しかしそれでは即興演奏をするときに演奏者が迷ってしまう。

また、単調さは歪めない。

モードジャズにおける特性音(Characteristic note)とはそのモードを特徴づける大事な音であり、ケーデンス・コードはその特性音を含むコードである。

上の「典型的なモードにおけるコードの動き」にあるようにケーデンス・コードをweak stress(弱)に使うことによってトニック・コードに向かう流れを作っている。

典型的なモードにおけるコードの動き  のコードの動きはGymnopedie no.1の最初の16小節と同じで、モードの特徴をよく現している。(参考例:Black Narcissus/Joe Henderson)

(4)ケーデンス・コードとしての Vmaj7

上は G リディアン・モードのダイアトニック 7thコードと各コードの性質を表したものである。

(注:マイナー・コードの表記を文章内では” m “を使用しているが、楽譜上では分かりやすいように  ” ” で表記している)

Gmaj7をトニック・リディアンの I コードとした場合、Dmaj7はVmaj7となる。

C/C コードとは条件によってはCadence コードとなるもので、Vmaj7の場合は7度の位置に特性音を持つため C/C コードと呼ばれる。

モードの場合はトライアド(Triad)がよく使われるが、Vのトライアドは特性音を持たないためCadenceコードとはならない。

つまり、Vコードは7th chordに限ってCadenceコードとなる。

このセクションでは全て7thコードで、 Vmaj7はCadenceコードとして機能している。

通常よく使われるケーデンス・コードはトニックの隣のコード、 IIコードやVIIコードであるが( I コードに向かい、いわゆる平行進行する)、ここではVコードを使っている。

これもこの16小節がモードだと分かり辛い一因である。

(5)最低音(ベース)の動き。
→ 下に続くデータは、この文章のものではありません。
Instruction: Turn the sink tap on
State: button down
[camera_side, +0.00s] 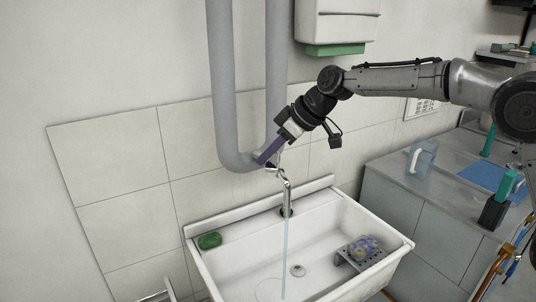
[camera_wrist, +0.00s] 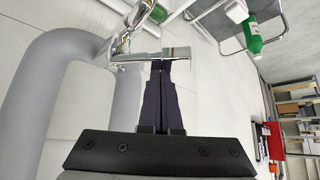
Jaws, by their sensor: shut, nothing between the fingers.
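The chrome sink tap (camera_side: 287,192) stands at the back rim of the white sink (camera_side: 330,217). A thin blue stream of water (camera_side: 285,250) runs down from its spout into the basin. My gripper (camera_side: 264,160) is shut and empty, with its dark fingers angled down to the tap's top lever (camera_side: 273,170). In the wrist view, the fingertips (camera_wrist: 161,65) are at the shiny lever (camera_wrist: 150,56), which covers their very ends. I cannot tell whether they touch it. The tap body (camera_wrist: 130,26) rises behind the lever there.
A thick grey U-shaped pipe (camera_side: 225,90) runs down the wall close beside my gripper. A clear jug (camera_side: 424,157) is on the right counter.

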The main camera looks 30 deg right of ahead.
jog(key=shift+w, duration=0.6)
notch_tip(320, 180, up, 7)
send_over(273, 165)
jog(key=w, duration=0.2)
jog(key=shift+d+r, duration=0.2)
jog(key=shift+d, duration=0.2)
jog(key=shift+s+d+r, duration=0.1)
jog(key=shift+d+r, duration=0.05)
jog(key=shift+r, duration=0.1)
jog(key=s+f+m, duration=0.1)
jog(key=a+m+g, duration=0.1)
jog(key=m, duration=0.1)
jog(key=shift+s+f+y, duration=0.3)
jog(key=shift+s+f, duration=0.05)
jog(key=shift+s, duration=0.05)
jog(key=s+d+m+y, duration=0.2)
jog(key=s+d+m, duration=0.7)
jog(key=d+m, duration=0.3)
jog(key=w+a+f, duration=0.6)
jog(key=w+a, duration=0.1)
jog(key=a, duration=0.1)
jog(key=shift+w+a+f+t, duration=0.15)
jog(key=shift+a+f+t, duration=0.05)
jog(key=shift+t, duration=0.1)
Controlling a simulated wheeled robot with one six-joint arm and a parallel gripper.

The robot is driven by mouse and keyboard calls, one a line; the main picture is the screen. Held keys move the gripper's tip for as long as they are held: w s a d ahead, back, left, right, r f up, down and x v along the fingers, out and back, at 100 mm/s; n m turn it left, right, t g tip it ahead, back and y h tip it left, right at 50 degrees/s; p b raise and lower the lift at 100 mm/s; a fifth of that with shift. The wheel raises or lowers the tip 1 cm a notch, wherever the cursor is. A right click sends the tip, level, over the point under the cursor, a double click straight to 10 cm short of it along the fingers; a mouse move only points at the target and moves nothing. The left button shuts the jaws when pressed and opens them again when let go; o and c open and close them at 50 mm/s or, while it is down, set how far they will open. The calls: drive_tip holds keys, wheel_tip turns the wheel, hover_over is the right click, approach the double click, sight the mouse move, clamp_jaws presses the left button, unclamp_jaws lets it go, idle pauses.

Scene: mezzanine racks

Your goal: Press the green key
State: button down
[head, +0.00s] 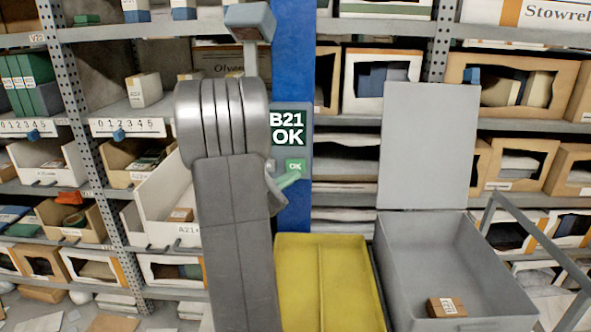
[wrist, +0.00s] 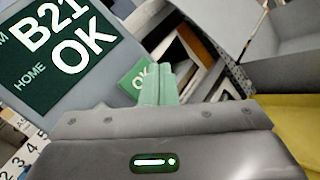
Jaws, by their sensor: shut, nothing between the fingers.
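The green key (head: 296,165) is marked OK and sits on a grey panel below a dark display (head: 288,131) reading "B21 OK". In the wrist view the key (wrist: 136,75) shows just beyond the fingers, partly hidden by them. My gripper (head: 295,176) is shut and empty, its pale green fingers pointing at the key's lower part. In the wrist view my gripper's fingertips (wrist: 158,72) overlap the key's right side. I cannot tell whether they touch it.
The panel is on a blue post (head: 294,60). A grey open bin (head: 395,285) with its lid up stands at right, holding a small brown box (head: 446,307). A yellow tray (head: 300,290) is beside it. Racks with cartons fill the back. A grey rail (head: 535,232) is at far right.

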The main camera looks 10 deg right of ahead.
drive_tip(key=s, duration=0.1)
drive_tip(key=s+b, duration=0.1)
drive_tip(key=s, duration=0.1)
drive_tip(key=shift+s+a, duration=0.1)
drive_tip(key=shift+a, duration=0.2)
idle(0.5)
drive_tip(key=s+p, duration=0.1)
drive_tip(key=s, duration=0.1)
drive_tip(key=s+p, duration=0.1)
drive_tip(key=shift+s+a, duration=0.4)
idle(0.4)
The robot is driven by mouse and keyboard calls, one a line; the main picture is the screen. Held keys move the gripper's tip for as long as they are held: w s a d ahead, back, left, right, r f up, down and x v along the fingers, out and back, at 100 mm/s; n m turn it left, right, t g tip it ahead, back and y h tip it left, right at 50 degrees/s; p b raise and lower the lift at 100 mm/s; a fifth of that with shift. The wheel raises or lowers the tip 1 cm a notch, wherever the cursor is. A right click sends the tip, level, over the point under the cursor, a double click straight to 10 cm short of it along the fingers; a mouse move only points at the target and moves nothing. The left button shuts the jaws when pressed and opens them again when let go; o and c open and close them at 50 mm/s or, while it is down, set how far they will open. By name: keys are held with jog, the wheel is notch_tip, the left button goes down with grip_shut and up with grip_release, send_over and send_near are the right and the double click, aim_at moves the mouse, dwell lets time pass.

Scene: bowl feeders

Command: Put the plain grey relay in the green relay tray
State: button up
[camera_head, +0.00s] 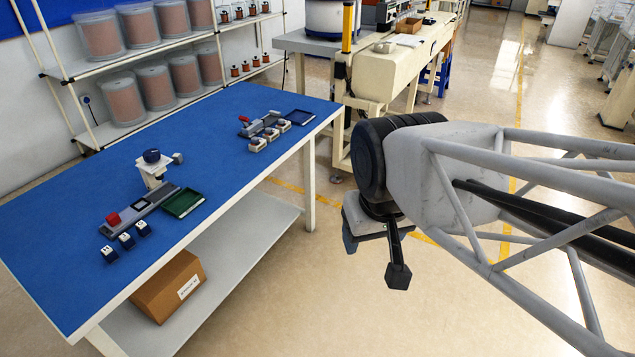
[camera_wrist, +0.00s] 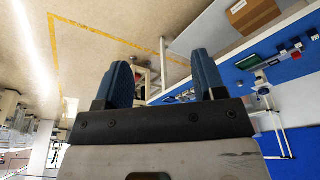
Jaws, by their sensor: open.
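The green tray (camera_head: 184,202) lies on the blue tabletop, beside a grey fixture bar (camera_head: 150,205) with a red block (camera_head: 112,218) on its near end. The green tray also shows in the wrist view (camera_wrist: 246,62). Three small dark cubes with pale marks (camera_head: 126,241) stand in a row in front of the bar. I cannot make out which part is the plain grey relay. My gripper (camera_wrist: 160,75) is open and empty, fingers apart. In the head view it hangs beyond the table's right edge, over the floor, well away from the tray.
A second station at the table's far end has a dark blue tray (camera_head: 300,117), three pale parts (camera_head: 271,133) and a red-handled fixture. A white stand with a dark round top (camera_head: 152,156) rises behind the green tray. A cardboard box (camera_head: 170,285) sits on the lower shelf.

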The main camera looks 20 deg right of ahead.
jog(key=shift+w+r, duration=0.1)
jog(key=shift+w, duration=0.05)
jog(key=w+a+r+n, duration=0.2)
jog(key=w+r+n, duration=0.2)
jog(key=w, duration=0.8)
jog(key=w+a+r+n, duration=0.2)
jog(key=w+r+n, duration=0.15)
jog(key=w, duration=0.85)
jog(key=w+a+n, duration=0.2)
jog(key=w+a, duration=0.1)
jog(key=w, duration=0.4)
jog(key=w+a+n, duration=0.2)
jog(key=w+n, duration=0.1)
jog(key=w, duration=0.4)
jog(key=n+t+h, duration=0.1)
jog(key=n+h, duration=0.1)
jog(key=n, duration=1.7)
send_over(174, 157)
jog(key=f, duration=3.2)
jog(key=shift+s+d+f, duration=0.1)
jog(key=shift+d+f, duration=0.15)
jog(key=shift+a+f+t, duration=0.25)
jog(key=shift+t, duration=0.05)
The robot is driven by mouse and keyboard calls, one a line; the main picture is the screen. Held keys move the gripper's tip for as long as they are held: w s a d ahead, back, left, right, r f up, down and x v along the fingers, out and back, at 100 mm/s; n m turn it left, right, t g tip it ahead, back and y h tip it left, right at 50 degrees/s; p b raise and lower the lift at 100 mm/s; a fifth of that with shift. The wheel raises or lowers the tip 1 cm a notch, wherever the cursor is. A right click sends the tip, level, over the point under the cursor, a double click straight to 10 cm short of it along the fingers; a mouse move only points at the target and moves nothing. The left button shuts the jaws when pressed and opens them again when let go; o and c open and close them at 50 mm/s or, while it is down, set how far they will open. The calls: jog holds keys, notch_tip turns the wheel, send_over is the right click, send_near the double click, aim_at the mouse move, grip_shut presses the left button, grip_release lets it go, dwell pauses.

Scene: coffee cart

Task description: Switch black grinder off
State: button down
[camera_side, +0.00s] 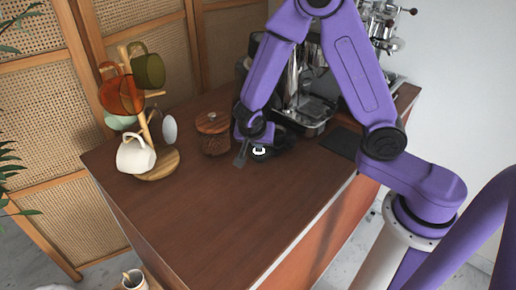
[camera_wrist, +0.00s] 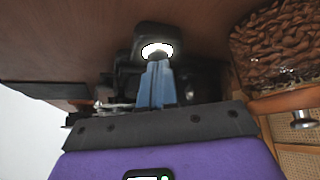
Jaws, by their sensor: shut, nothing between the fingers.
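The black grinder's base (camera_side: 270,155) stands on the wooden counter, with most of its body hidden behind my arm in the side view. A bright white ring-like light (camera_side: 259,151) glows low on its front. In the wrist view the grinder (camera_wrist: 143,33) is dark and its lit white oval (camera_wrist: 157,49) is just beyond my fingertips. My gripper (camera_side: 239,162) is shut and empty, pointing down just left of the light in the side view. In the wrist view its closed fingers (camera_wrist: 157,63) reach up to the lower edge of the light; whether they touch it I cannot tell.
A jar of coffee beans (camera_side: 213,140) with a wooden lid stands close left of my gripper. A mug tree with several mugs (camera_side: 135,157) is farther left. The espresso machine (camera_side: 305,110) and a dark mat (camera_side: 341,142) are to the right. The front counter (camera_side: 225,215) is clear.

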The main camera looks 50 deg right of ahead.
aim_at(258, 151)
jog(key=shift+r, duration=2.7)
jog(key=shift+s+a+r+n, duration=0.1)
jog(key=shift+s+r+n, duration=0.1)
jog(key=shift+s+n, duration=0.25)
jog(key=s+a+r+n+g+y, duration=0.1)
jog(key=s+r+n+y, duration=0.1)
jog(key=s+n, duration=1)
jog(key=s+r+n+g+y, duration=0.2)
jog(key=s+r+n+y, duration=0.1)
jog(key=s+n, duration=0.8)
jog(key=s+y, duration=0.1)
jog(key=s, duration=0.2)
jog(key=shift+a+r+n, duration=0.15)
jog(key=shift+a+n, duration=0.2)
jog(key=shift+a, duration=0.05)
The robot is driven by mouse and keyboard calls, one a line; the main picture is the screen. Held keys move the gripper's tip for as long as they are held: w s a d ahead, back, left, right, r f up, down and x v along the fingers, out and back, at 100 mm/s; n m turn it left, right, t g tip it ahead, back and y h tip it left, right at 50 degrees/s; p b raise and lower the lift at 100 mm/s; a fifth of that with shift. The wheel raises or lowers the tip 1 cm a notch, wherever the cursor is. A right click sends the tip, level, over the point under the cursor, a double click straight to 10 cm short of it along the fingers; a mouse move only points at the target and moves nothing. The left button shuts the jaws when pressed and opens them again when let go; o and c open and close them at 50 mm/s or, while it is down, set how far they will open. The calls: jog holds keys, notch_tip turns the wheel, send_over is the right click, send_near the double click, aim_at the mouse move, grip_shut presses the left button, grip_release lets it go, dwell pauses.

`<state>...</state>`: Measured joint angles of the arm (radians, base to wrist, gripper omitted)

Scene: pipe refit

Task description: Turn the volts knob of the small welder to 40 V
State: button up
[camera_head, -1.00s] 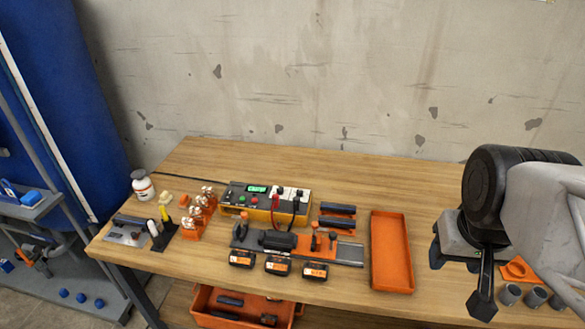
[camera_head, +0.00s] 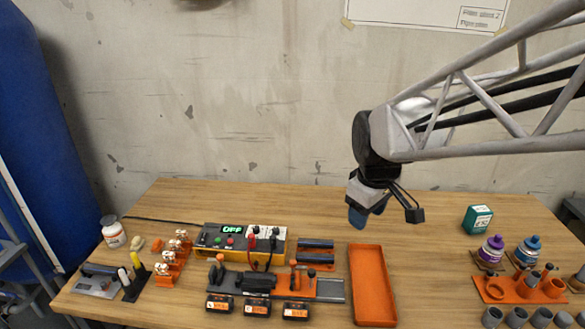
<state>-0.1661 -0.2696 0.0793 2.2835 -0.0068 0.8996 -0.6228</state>
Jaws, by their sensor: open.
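The small welder (camera_head: 215,241) is a yellow box with a dark top panel, at the left-middle of the bench in the head view. Its green display (camera_head: 233,230) appears to read OFF. Small green and red controls and plugged leads show on its panel; I cannot make out which is the volts knob or its setting. My gripper (camera_head: 367,214) hangs above the bench's back half, right of the welder and well apart from it.
A clamp fixture (camera_head: 330,290) stands before the welder, with labelled black blocks (camera_head: 257,308) in front. An empty orange tray (camera_head: 371,285) lies to the right. Bottles and an orange rack (camera_head: 520,290) stand at far right. Bench behind the tray is clear.

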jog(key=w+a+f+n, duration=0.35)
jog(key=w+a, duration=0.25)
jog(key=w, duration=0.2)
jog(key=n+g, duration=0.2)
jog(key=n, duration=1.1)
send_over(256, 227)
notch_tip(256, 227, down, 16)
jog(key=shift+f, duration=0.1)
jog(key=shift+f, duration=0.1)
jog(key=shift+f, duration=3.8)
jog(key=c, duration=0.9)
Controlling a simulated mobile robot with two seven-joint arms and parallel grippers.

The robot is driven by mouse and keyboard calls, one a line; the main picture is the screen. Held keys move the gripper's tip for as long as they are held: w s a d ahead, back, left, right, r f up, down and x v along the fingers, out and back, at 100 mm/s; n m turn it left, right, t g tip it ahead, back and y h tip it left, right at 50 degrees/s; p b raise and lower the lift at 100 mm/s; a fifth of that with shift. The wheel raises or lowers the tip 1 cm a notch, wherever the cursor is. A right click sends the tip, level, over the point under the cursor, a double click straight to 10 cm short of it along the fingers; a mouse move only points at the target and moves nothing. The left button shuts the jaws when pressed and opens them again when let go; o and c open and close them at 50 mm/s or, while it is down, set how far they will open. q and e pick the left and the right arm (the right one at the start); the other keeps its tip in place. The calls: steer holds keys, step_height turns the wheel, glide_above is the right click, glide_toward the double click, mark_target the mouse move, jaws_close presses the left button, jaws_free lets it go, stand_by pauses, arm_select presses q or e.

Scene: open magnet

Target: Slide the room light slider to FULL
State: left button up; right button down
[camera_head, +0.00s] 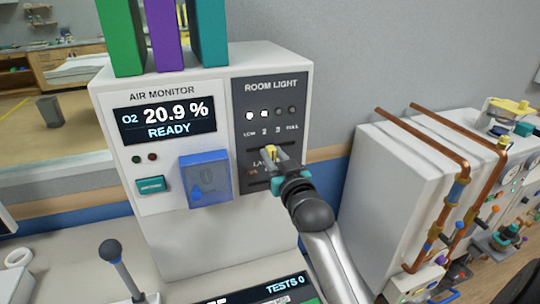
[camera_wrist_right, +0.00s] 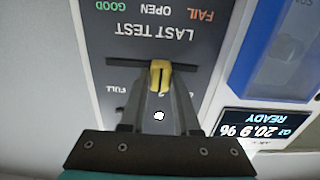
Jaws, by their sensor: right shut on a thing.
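The room light panel (camera_head: 290,88) is a dark grey plate on the right of the white air monitor cabinet. Its LOW and 2 lamps are lit white; the 3 and FULL lamps are dark. The yellow slider knob (camera_head: 271,151) sits near the middle of its horizontal slot, below the 2 and 3 labels. My right gripper (camera_head: 272,158) is shut on this knob. In the right wrist view the picture is upside down, and the knob (camera_wrist_right: 160,75) is between my fingertips, with slot free on both sides. The FULL label there is left of the knob. My left gripper is out of view.
A LAST TEST display lies just below the slot, partly hidden by my gripper. A blue clear cover (camera_head: 206,180) and a teal button (camera_head: 150,185) are to the left. A lever (camera_head: 117,262) stands at lower left. A white cabinet with copper pipes (camera_head: 400,180) is at right.

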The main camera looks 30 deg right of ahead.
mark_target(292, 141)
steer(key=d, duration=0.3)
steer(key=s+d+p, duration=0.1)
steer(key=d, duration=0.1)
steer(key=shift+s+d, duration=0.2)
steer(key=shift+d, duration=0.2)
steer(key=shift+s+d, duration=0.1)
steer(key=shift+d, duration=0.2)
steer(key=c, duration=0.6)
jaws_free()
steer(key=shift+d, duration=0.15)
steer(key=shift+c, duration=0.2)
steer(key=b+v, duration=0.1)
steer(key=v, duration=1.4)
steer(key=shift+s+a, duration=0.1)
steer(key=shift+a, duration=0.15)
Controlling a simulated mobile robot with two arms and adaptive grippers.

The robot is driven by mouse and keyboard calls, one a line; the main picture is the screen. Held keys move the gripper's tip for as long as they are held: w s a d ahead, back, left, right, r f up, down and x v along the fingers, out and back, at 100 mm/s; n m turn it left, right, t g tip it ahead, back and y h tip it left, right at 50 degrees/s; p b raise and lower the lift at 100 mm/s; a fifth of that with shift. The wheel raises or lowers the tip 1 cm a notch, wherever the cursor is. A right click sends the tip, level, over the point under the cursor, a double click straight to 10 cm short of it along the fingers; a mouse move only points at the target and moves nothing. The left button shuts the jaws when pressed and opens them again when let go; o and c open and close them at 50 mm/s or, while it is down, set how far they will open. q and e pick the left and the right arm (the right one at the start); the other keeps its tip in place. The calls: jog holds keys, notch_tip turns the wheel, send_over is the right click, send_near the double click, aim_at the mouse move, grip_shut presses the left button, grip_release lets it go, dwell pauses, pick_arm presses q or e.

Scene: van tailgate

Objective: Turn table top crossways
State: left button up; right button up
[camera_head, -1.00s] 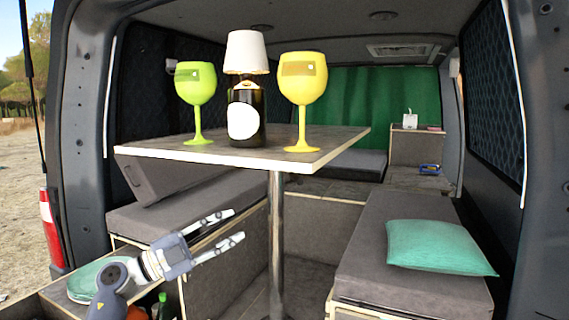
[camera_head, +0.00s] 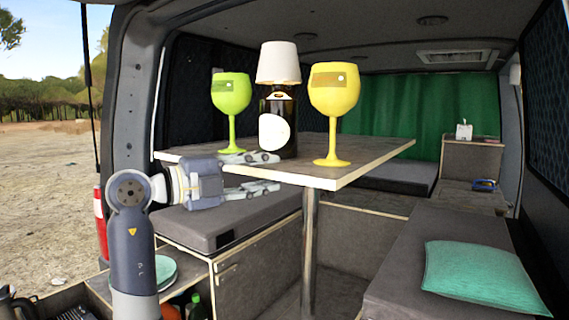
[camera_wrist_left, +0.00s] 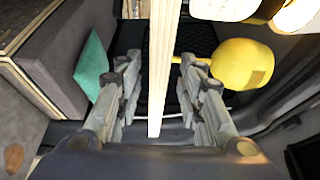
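The grey table top (camera_head: 375,152) with a pale edge stands on one metal post (camera_head: 309,240) inside the van. It carries a green wine glass (camera_head: 231,93), a dark bottle lamp with a white shade (camera_head: 278,105) and a yellow wine glass (camera_head: 334,92). My left gripper (camera_head: 265,173) is at the near edge of the table top, one finger above it and one below. In the left wrist view the pale table edge (camera_wrist_left: 163,65) runs between the spread fingers (camera_wrist_left: 158,92), with a gap on at least one side. My right gripper is not in view.
Grey bench cushions lie left (camera_head: 230,215) and right (camera_head: 430,260), the right one with a teal pillow (camera_head: 480,275). A plate (camera_head: 165,272) lies low at left. The yellow glass stands close to the near corner. Van walls bound the sides.

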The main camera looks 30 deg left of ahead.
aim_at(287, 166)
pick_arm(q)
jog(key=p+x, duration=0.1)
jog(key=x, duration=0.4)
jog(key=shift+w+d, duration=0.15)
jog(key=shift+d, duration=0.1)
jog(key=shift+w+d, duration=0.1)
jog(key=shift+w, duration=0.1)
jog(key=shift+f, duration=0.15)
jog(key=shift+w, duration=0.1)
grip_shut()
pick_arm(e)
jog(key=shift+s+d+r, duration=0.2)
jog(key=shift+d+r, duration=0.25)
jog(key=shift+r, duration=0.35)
トニック・ペダルとドミナント・ペダルの組合せ。

1960年台にモードの概念がジャズに取り入れられたとき様々な実験がされた。

その中で必要なことは常にトニックの音が何であるか、トーナルセンターをはっきりさせることであった。

トニックはペダル・ポイントとして最低部で演奏されることがあるが(トニック・ペダル)、ドミナント・ペダルと組合せてベース・パターン(Ostinatoと呼ばれる)をプレイすることも多い。

この16小節のベースだけをみると、2小節単位のベース・パターンとも取れる。

実際に3/4拍子では2小節単位でパターンをプレイすることが多い。

仮にこの16小節が全てGペダルで書かれていたら、もっと早くモードだと気づいていただろう。

実際に16小節全てGペダルで弾いても大きく雰囲気が変わることはない。

(6)メロディーの特徴

モードのメロディーの特徴として牧歌調が挙げられるが、この曲のメロディーもそれに合致する。

また、メロディーに特性音を含む

長調系のモードは同主調のIonianと比較して異なる音が特性音である。

GリディアンではC#の音が特性音となる。

この特性音C#はトニック・コード(Gmaj7)の上部でメロディーとして同時に鳴っており、テンション#11と感じる。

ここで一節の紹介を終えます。